-- Material for this task start --
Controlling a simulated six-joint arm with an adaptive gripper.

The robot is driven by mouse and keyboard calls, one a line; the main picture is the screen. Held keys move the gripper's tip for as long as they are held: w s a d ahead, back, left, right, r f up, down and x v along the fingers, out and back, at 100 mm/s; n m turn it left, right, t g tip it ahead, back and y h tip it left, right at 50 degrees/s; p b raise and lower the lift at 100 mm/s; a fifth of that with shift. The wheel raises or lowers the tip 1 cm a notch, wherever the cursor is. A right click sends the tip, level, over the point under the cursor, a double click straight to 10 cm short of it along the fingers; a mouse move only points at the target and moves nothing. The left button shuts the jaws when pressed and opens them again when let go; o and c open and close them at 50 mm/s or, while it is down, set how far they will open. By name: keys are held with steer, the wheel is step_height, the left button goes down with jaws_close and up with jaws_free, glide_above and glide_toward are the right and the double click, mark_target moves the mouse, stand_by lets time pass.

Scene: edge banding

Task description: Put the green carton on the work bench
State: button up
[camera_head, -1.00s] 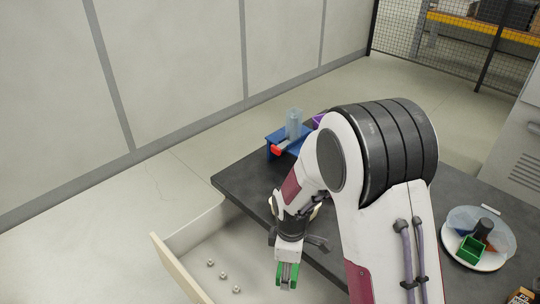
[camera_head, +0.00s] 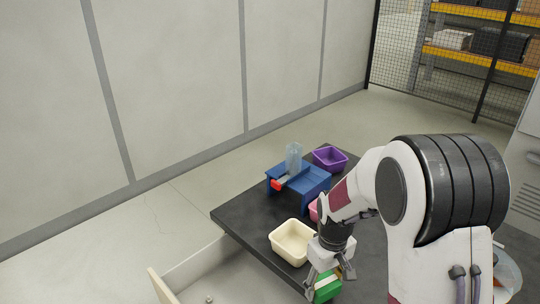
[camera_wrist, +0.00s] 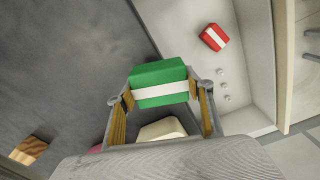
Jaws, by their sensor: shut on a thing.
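The green carton (camera_head: 327,286) with a white band is held between the fingers of my gripper (camera_head: 325,275). In the wrist view the green carton (camera_wrist: 158,82) sits between both finger pads of my gripper (camera_wrist: 163,98). The carton is near the front edge of the dark work bench (camera_head: 246,216), beside the open drawer. I cannot tell whether it touches the bench top. The bench also shows as the grey surface in the wrist view (camera_wrist: 75,65).
A cream bin (camera_head: 291,243) stands left of my gripper, with a pink bin partly hidden behind my arm. A blue stand (camera_head: 305,187) and purple bin (camera_head: 330,158) are farther back. The open drawer (camera_head: 190,270) holds a red carton (camera_wrist: 213,38) and several small metal parts.

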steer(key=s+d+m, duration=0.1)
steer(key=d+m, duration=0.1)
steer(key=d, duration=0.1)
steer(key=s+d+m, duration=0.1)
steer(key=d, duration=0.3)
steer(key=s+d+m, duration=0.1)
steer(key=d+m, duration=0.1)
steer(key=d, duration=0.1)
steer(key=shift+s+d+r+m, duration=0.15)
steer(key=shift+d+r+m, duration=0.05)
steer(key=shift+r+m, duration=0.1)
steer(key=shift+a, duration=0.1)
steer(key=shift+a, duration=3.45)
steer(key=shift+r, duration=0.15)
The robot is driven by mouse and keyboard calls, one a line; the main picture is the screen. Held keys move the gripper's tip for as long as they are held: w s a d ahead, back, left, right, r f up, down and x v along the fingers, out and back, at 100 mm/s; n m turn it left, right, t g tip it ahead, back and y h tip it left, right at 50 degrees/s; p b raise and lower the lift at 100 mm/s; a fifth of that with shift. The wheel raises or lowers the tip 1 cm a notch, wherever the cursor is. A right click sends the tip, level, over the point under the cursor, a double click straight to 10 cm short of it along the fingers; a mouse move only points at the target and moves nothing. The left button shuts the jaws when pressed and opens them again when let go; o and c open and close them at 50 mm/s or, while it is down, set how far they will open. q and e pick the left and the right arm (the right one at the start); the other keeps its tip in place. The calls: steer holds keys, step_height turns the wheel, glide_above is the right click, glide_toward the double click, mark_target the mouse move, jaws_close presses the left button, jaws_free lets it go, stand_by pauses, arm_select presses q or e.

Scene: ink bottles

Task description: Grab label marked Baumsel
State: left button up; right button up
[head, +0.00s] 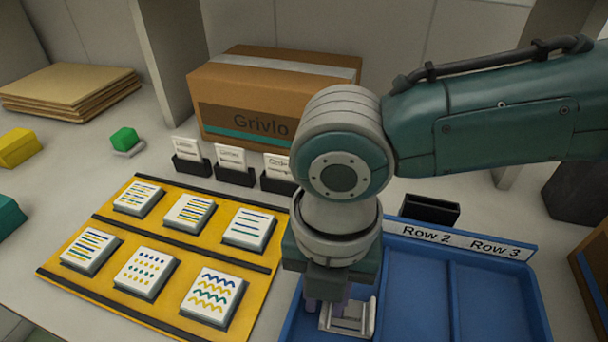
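Small white cards stand upright in black holders at the back: a left card (186,149), a middle card (231,158) and a right card (278,167) partly behind my arm. Their print is too small to read surely; I cannot make out Baumsel on any. A black holder (429,209) right of my arm shows no card. My right gripper (328,303) points down over the left part of the blue tray (541,318). A pale grey, frame-like piece (348,318) is at its fingertips; I cannot tell whether the fingers hold it. My left gripper is out of view.
A yellow board (110,238) with several patterned blocks lies left of the tray. A cardboard box (274,95) marked Grivlo stands behind the cards. The tray's Row 2 and Row 3 sections look empty. A green block (124,138) sits at left.

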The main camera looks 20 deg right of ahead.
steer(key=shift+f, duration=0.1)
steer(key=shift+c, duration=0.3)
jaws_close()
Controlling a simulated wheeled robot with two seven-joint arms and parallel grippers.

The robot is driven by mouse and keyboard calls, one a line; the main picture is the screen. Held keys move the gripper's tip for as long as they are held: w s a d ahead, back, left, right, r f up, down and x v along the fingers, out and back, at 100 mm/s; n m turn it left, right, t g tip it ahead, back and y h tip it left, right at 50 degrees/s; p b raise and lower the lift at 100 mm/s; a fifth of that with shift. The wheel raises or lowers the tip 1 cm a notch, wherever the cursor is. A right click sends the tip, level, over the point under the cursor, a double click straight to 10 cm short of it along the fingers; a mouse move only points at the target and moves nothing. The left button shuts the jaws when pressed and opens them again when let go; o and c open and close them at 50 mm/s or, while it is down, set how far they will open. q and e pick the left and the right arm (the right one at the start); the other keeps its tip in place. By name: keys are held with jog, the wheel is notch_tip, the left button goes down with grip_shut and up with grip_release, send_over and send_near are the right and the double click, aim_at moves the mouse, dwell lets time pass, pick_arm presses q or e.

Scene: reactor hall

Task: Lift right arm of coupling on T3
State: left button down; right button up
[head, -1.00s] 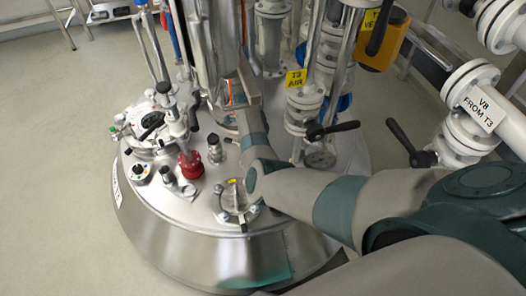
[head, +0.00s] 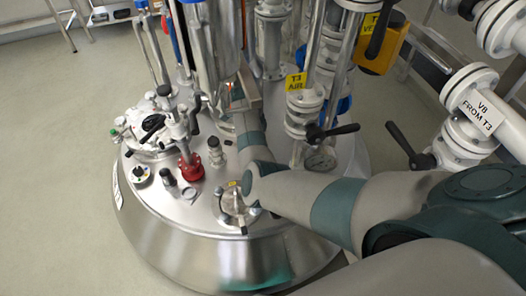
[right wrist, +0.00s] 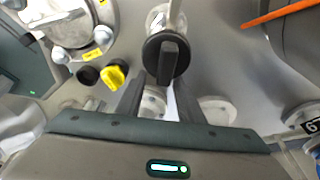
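The steel vessel (head: 185,247) stands in the middle of the head view, with a yellow T3 AIR label (head: 295,82) on one of its pipes. My right arm reaches in from the right over the vessel lid, and its gripper is hidden behind piping and the arm there. In the right wrist view my right gripper (right wrist: 158,88) has its two dark fingers apart. A black round fitting with a raised bar (right wrist: 167,57) lies just beyond the fingertips; contact cannot be told. I cannot tell which part is the coupling's right arm. My left gripper is out of view.
A red flanged fitting (head: 190,168) and a clamped port (head: 237,204) stand on the lid near my arm. A yellow cap (right wrist: 113,75) lies left of the fingers. Floor at left is clear.

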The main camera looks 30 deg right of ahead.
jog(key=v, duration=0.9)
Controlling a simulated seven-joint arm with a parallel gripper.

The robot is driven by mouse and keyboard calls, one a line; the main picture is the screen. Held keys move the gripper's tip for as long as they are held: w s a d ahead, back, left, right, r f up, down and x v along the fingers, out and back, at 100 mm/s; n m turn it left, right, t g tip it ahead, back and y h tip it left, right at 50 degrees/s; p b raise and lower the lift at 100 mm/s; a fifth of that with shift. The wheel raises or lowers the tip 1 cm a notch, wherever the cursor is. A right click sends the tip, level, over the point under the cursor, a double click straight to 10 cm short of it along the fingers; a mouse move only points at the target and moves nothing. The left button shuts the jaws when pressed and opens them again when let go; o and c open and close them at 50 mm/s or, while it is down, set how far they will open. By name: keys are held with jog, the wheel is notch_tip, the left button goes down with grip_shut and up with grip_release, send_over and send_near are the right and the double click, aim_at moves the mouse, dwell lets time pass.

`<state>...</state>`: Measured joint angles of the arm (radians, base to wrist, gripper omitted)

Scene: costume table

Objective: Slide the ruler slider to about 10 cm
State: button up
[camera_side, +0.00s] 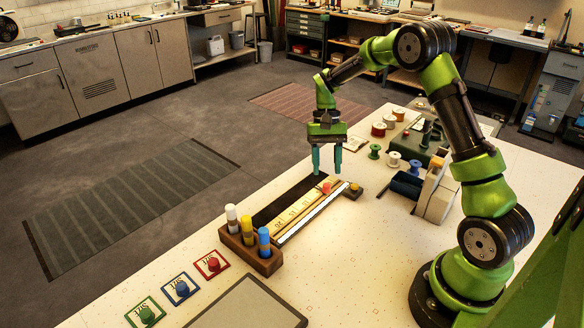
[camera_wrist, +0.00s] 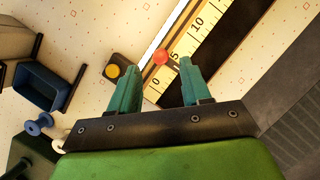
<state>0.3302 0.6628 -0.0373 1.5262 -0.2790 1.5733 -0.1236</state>
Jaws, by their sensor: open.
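The yellow ruler (camera_side: 296,212) lies along a dark strip on the table, with a white rail beside it. The slider has a red knob (camera_side: 326,187) near the ruler's far end. In the wrist view, the red knob (camera_wrist: 160,57) sits beside the low end of the scale, near the 5; the exact reading is unclear. My gripper (camera_side: 327,174) is open and points down above the slider. In the wrist view, the red knob appears between the fingertips of my gripper (camera_wrist: 158,65). I see no clear contact.
A dark end block with a yellow button (camera_side: 354,187) stands beyond the slider. A wooden rack (camera_side: 250,252) with white, yellow and blue-topped pieces stands at the near end. Thread spools (camera_side: 375,151) and a blue bin (camera_side: 406,184) are to the right.

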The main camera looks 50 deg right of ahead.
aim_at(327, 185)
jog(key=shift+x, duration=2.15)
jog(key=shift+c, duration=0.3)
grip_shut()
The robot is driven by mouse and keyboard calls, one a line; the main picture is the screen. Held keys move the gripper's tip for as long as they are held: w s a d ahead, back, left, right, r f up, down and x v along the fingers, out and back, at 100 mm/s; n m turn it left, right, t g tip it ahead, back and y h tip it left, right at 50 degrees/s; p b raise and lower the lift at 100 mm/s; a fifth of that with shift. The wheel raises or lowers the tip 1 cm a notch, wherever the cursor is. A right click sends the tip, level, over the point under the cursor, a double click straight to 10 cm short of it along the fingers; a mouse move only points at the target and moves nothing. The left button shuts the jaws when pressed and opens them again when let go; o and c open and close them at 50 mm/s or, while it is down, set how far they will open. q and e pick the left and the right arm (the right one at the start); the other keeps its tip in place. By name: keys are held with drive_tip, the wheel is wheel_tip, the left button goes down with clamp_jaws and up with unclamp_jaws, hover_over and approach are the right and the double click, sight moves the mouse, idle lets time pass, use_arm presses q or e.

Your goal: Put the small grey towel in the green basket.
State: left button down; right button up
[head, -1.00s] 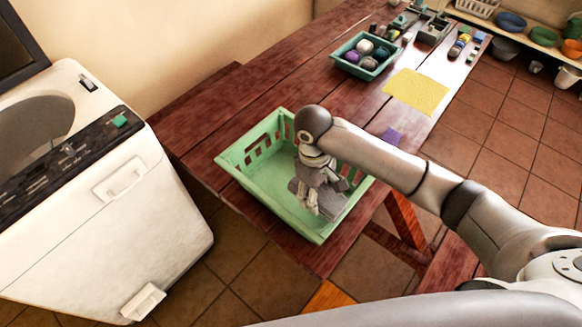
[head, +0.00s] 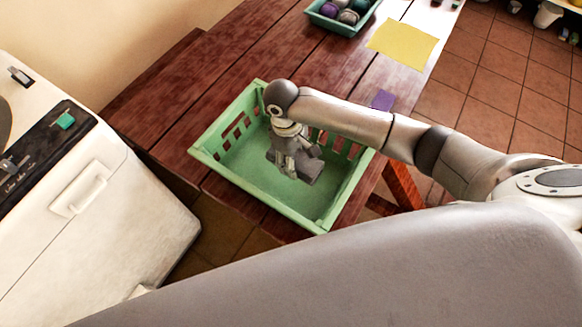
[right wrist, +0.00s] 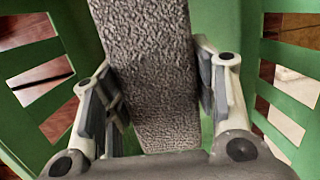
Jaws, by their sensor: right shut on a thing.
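The green basket (head: 213,165) stands on the red-brown wooden table in the head view. My right gripper (head: 291,163) reaches down inside it and is shut on the small grey towel (head: 311,171). In the right wrist view the towel (right wrist: 150,60) is a textured grey strip between the two fingers of my right gripper (right wrist: 158,100). Green slotted basket walls (right wrist: 68,70) show on both sides of it. I cannot tell whether the towel touches the basket floor. My left gripper is not in view.
A yellow cloth (head: 403,45) and a small purple piece (head: 383,100) lie on the table (head: 160,97) beyond the basket. A teal tray (head: 345,27) with balls stands farther back. A white washing machine (head: 100,215) is at the left.

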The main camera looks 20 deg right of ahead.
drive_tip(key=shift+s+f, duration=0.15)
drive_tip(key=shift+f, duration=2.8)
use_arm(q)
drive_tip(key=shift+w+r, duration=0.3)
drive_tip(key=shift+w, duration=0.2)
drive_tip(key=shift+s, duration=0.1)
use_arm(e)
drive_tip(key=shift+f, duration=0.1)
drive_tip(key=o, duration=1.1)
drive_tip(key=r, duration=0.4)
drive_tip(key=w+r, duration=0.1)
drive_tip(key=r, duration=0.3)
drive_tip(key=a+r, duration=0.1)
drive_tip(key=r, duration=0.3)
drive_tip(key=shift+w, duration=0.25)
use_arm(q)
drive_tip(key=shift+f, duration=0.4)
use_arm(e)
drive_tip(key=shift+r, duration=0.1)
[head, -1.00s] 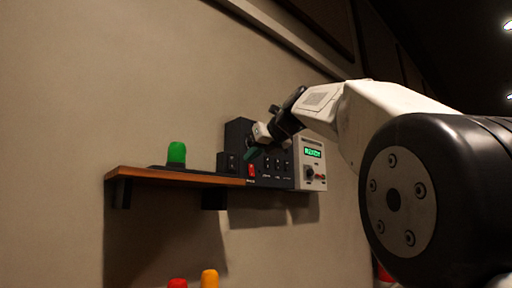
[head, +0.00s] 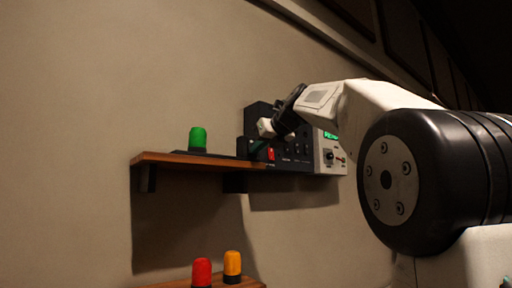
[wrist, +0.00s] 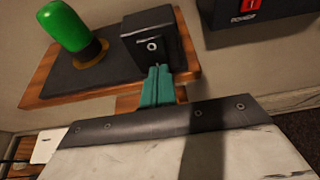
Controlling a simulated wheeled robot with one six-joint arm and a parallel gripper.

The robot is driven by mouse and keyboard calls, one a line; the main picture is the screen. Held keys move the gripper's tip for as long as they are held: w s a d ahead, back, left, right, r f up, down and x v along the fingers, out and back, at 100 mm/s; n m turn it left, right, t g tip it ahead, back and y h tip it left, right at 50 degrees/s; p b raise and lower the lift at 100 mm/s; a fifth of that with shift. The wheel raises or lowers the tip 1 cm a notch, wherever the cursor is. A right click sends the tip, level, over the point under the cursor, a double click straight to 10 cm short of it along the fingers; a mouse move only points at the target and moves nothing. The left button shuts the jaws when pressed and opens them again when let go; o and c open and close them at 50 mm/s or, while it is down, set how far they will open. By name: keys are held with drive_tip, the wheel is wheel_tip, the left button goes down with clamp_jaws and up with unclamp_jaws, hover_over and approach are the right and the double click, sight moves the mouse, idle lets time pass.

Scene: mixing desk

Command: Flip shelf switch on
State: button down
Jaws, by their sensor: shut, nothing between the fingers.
-- Material for this task end --
What the exercise asks: Within the data above, pick out all lines holding the word "parallel".

Answer to this exercise:
Controlling a simulated wheeled robot with two seven-joint arms and parallel grippers.
Controlling a simulated seven-joint arm with a parallel gripper.
Controlling a simulated wheeled robot with one six-joint arm and a parallel gripper.

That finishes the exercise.